Sorter

class bonobo_trans.sorter.Sorter(*args, **kwargs)

The Sorter transformation sorts rows and can de-duplicate data.

Configuration options

Required:

  • keys_sort (dict) {key:direction}

Optional:

  • name (str)
  • distinct (int) Default: SRT_DUP_KEEP
  • keys_dedup (list of str)
  • case_sensitive (bool) Default: False
  • null_is_last (bool) Default: True

Description of the options:

keys_sort

The sort_keys option is a dictionary where the keys refer to the keys in the incoming row. The direction indicates an ascending or descending sort.

Direction can be one of the following:

  • ‘ASC’, ‘ASCENDING’, True, 1
  • ‘DESC’, ‘DESCENDING’, False, any number except 1

Example:

{'year':'ASC', 'month':'DESC', 'day':'ASC'}
name
Name of the transformation.

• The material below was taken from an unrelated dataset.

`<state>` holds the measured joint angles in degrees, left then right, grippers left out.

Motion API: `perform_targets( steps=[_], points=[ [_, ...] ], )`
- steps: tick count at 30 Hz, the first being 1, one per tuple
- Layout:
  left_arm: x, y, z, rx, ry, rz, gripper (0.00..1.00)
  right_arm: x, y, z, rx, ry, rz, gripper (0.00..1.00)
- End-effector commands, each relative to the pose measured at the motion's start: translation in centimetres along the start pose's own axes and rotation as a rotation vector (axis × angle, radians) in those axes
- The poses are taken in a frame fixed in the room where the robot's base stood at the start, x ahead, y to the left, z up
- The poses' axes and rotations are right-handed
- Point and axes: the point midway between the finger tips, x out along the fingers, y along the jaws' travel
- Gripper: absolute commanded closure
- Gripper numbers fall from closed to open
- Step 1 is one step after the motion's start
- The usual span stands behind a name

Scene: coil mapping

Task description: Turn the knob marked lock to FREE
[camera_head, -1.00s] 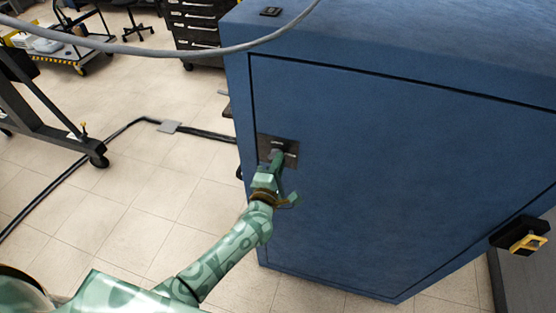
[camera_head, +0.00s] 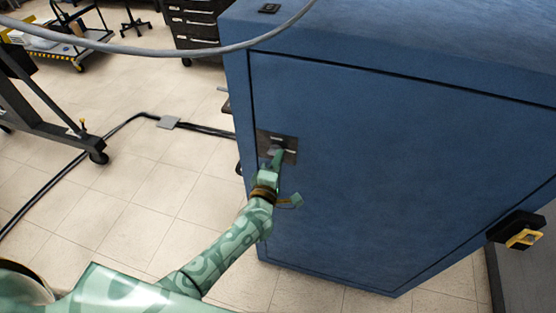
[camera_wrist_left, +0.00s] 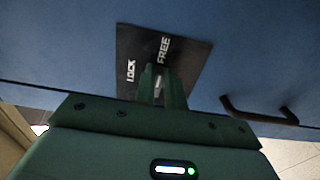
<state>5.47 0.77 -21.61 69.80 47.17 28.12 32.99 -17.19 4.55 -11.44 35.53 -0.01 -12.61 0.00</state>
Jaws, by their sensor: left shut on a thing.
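A dark plate (camera_head: 289,144) sits near the left edge of the blue cabinet door. In the left wrist view the plate (camera_wrist_left: 198,55) carries the white words LOCK and FREE. My left gripper (camera_head: 277,154) reaches the plate from below and is shut on the knob. In the left wrist view the fingers of my left gripper (camera_wrist_left: 161,75) stand on either side of the knob (camera_wrist_left: 158,88), which shows only as a narrow strip with a pale mark. The fingers hide most of the knob, so I cannot tell which word it points to. My right gripper is not in view.
The blue cabinet (camera_head: 390,170) fills the right side. A black and yellow latch (camera_head: 520,233) is at lower right. A grey cable (camera_head: 150,46) hangs across the top.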

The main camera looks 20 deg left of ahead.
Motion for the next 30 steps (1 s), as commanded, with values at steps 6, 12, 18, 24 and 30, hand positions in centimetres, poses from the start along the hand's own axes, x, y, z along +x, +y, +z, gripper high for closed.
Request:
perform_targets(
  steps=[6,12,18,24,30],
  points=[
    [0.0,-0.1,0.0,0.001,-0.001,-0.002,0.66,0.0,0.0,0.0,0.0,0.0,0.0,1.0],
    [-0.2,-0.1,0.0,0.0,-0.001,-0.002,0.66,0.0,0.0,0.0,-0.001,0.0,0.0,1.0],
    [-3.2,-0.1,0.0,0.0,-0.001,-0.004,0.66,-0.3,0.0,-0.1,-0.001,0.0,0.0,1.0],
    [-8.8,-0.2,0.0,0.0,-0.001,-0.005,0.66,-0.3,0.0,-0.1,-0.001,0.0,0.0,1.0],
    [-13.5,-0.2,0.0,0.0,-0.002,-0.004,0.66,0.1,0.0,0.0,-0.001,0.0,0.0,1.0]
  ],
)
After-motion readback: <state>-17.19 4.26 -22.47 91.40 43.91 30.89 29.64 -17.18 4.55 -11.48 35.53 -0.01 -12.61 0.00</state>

Mainly used for identification in logging.
distinct, keys_dedup

The sorter transformation allows for removal of duplicate rows. There are different strategies to choose from:

distinct Description
SRT_DUP_KEEP Don’t remove duplicates
SRT_DUP_DISTINCT_ROW Remove identical rows
SRT_DUP_KEY_FIRST Remove duplicate key, keep first
SRT_DUP_KEY_LAST Remove duplicate key, keep last

By default duplicates are not removed (SRT_DUP_KEEP).

SRT_DUP_DISTINCT_ROW

Remove identical rows. This is similar to the SQL “DISTINCT” keyword. This setting will remove rows in which all rows are similar.

SRT_DUP_KEY_FIRST, SRT_DUP_KEY_LAST

Remove rows that have duplicate keys. This behaviour is more akin to an aggregator’s FIRST and LAST-functions. It will remove rows with an identical key. You can specify to keep the first or last row.

You can specify the de-duplication key as a subset of the sort key using then keys_dedup-option. It accepts a list of keys (str). If you don’t specify a ‘keys_dedup’ the first row will be kept, but this will give you less control and security as it will depend on how the rows enter this transformation.

Example:

'distinct'   = SRT_DUP_KEY_FIRST
'keys_sort'  = {'year':'ASC', 'month':'ASC', 'day':'ASC'}
'keys_dedup' = ['year', 'month']

Input rows:
        2019,02,15,'Friday'
        2019,02,16,'Saturday'
        2019,02,17,'Sunday'

Output rows:
        2019,02,15,'Friday'
case_sensitive
TODO!
null_is_last
This option will determine if the None/Null will be on top or on bottom of the sorted output. By default it’s True and the None value will be on the bottom.
ToDo:
  • [Q] (How) could we create a Deduplicator Class transformation as subclass of the sorter? Would that be nice?
Args:
  • d_row_in (dict)

d_row_in is a dictonary containing row data.

Returns:
  • d_row_out (dict)

d_row_out contains all the keys of the incoming dictionary without any changes or additions.

Only the order of the rows will change.

Parameters:
  • keys_sort (dict) –
  • name (str) –
  • distinct (int) –
  • keys_dedup (list) –
  • case_sensitive (bool) –
  • null_is_last (bool) –